Robot task records
--*--
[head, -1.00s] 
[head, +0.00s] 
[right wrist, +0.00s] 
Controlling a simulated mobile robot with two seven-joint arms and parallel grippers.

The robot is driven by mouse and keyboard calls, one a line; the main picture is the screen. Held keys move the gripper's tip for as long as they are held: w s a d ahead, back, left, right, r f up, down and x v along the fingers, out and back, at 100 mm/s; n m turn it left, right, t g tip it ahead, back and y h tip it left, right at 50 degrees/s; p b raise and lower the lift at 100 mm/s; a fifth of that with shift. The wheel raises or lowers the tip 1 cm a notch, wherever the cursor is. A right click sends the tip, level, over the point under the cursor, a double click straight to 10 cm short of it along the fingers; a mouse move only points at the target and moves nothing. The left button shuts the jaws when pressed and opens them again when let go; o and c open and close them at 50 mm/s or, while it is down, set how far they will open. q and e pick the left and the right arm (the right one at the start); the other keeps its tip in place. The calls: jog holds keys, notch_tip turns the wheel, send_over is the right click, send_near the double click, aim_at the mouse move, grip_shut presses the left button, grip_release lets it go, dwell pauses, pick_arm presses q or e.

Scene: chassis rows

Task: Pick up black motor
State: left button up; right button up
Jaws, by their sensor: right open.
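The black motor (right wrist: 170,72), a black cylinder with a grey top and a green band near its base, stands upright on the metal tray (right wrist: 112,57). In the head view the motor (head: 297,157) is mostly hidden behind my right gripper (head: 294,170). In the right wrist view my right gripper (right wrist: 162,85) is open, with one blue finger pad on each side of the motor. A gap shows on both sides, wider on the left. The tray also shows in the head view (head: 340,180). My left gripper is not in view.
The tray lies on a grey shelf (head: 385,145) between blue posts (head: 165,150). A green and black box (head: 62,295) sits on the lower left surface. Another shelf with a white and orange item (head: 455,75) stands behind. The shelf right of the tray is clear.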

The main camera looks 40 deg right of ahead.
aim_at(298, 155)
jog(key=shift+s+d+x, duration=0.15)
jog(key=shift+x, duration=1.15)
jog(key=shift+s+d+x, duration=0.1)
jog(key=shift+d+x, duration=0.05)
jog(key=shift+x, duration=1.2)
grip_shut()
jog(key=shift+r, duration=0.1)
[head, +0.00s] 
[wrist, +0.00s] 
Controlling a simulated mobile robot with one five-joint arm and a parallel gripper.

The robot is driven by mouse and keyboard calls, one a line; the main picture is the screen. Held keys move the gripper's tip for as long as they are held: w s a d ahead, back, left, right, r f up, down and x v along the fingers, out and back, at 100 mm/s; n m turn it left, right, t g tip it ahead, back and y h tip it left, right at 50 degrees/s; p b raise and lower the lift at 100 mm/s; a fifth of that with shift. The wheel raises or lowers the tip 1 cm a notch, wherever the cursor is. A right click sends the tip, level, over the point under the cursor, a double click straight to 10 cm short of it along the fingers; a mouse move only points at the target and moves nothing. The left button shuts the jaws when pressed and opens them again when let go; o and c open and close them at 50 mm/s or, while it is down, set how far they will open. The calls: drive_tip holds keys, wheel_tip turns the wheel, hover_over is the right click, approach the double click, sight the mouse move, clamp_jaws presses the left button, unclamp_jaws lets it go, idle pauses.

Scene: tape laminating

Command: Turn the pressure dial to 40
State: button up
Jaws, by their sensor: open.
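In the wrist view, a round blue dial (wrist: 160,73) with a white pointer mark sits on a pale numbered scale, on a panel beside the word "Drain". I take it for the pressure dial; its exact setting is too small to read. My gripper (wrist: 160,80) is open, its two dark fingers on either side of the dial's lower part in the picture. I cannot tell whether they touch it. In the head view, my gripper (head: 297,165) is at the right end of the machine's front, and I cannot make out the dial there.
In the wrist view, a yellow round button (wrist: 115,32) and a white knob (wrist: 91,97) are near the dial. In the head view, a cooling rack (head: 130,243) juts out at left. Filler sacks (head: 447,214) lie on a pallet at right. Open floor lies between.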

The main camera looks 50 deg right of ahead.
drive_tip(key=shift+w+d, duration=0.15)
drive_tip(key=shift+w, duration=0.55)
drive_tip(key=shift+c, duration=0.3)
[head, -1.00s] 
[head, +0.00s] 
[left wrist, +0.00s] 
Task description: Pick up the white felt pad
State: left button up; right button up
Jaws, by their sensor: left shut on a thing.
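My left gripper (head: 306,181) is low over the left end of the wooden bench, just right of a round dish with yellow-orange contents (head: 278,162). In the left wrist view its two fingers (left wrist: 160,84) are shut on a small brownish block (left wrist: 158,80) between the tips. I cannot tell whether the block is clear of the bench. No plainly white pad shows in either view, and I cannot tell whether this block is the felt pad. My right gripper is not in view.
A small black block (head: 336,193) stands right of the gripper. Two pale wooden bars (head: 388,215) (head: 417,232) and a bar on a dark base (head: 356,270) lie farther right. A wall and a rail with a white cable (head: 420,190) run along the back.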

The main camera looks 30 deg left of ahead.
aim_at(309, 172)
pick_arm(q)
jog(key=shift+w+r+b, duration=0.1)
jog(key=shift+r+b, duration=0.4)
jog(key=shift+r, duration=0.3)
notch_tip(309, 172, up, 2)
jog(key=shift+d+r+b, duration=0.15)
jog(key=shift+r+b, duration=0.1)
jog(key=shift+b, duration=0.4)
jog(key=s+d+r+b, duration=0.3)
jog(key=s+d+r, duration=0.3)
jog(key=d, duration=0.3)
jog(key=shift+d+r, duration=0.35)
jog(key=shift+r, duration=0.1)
--*--
What the task asks
All of the entries must be quoted exactly; please include each one.

Exercise answer
[head, -1.00s] 
[head, +0.00s] 
[right wrist, +0.00s] 
Controlling a simulated mobile robot with two seven-joint arms and parallel grippers.

The robot is driven by mouse and keyboard calls, one a line; the main picture is the screen. Held keys move the gripper's tip for as long as they are held: w s a d ahead, back, left, right, r f up, down and x v along the fingers, out and back, at 100 mm/s; n m turn it left, right, t g tip it ahead, back and y h tip it left, right at 50 degrees/s; p b raise and lower the lift at 100 mm/s; a fifth of that with shift. The wheel raises or lowers the tip 1 cm a notch, wherever the cursor is. A right click sends the tip, level, over the point under the cursor, a double click straight to 10 cm short of it along the fingers; a mouse move only points at the target and moves nothing. The left button shuts the jaws when pressed and opens them again when let go; o and c open and close them at 50 mm/s or, while it is down, set how far they will open. q and e pick the left and the right arm (the right one at the start); the other keeps its tip in place. The calls: jog holds keys, notch_tip turns the wheel, send_over is the right click, send_near the double click, aim_at the mouse move, grip_shut presses the left button, grip_release lets it go, dwell pauses, pick_arm presses q or e.

Scene: chassis rows

Task: Pick up black motor
State: left button up; right button up
Jaws, by their sensor: right open.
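The black motor (right wrist: 170,72), a black cylinder with a grey top and a green band near its base, stands upright on the metal tray (right wrist: 112,57). In the head view the motor (head: 297,157) is mostly hidden behind my right gripper (head: 294,170). In the right wrist view my right gripper (right wrist: 162,85) is open, with one blue finger pad on each side of the motor. A gap shows on both sides, wider on the left. The tray also shows in the head view (head: 340,180). My left gripper is not in view.
The tray lies on a grey shelf (head: 385,145) between blue posts (head: 165,150). A green and black box (head: 62,295) sits on the lower left surface. Another shelf with a white and orange item (head: 455,75) stands behind. The shelf right of the tray is clear.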

The main camera looks 40 deg right of ahead.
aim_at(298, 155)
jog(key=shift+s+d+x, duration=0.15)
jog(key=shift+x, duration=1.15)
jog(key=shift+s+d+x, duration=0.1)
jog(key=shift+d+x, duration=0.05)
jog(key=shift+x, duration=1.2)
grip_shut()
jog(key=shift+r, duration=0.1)
[head, +0.00s] 
[wrist, +0.00s] 
Controlling a simulated mobile robot with one five-joint arm and a parallel gripper.

The robot is driven by mouse and keyboard calls, one a line; the main picture is the screen. Held keys move the gripper's tip for as long as they are held: w s a d ahead, back, left, right, r f up, down and x v along the fingers, out and back, at 100 mm/s; n m turn it left, right, t g tip it ahead, back and y h tip it left, right at 50 degrees/s; p b raise and lower the lift at 100 mm/s; a fifth of that with shift. The wheel raises or lowers the tip 1 cm a notch, wherever the cursor is. A right click sends the tip, level, over the point under the cursor, a double click straight to 10 cm short of it along the fingers; a mouse move only points at the target and moves nothing. The left button shuts the jaws when pressed and opens them again when let go; o and c open and close them at 50 mm/s or, while it is down, set how far they will open. The calls: drive_tip holds keys, wheel_tip turns the wheel, hover_over is the right click, approach the double click, sight the mouse move, clamp_jaws presses the left button, unclamp_jaws lets it go, idle pauses.

Scene: tape laminating

Command: Turn the pressure dial to 40
State: button up
Jaws, by their sensor: open.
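In the wrist view, a round blue dial (wrist: 160,73) with a white pointer mark sits on a pale numbered scale, on a panel beside the word "Drain". I take it for the pressure dial; its exact setting is too small to read. My gripper (wrist: 160,80) is open, its two dark fingers on either side of the dial's lower part in the picture. I cannot tell whether they touch it. In the head view, my gripper (head: 297,165) is at the right end of the machine's front, and I cannot make out the dial there.
In the wrist view, a yellow round button (wrist: 115,32) and a white knob (wrist: 91,97) are near the dial. In the head view, a cooling rack (head: 130,243) juts out at left. Filler sacks (head: 447,214) lie on a pallet at right. Open floor lies between.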

The main camera looks 50 deg right of ahead.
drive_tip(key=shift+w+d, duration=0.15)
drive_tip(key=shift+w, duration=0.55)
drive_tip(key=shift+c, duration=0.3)
[head, -1.00s] 
[head, +0.00s] 
[left wrist, +0.00s] 
Task description: Pick up the white felt pad
State: left button up; right button up
Jaws, by their sensor: left shut on a thing.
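My left gripper (head: 306,181) is low over the left end of the wooden bench, just right of a round dish with yellow-orange contents (head: 278,162). In the left wrist view its two fingers (left wrist: 160,84) are shut on a small brownish block (left wrist: 158,80) between the tips. I cannot tell whether the block is clear of the bench. No plainly white pad shows in either view, and I cannot tell whether this block is the felt pad. My right gripper is not in view.
A small black block (head: 336,193) stands right of the gripper. Two pale wooden bars (head: 388,215) (head: 417,232) and a bar on a dark base (head: 356,270) lie farther right. A wall and a rail with a white cable (head: 420,190) run along the back.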

The main camera looks 30 deg left of ahead.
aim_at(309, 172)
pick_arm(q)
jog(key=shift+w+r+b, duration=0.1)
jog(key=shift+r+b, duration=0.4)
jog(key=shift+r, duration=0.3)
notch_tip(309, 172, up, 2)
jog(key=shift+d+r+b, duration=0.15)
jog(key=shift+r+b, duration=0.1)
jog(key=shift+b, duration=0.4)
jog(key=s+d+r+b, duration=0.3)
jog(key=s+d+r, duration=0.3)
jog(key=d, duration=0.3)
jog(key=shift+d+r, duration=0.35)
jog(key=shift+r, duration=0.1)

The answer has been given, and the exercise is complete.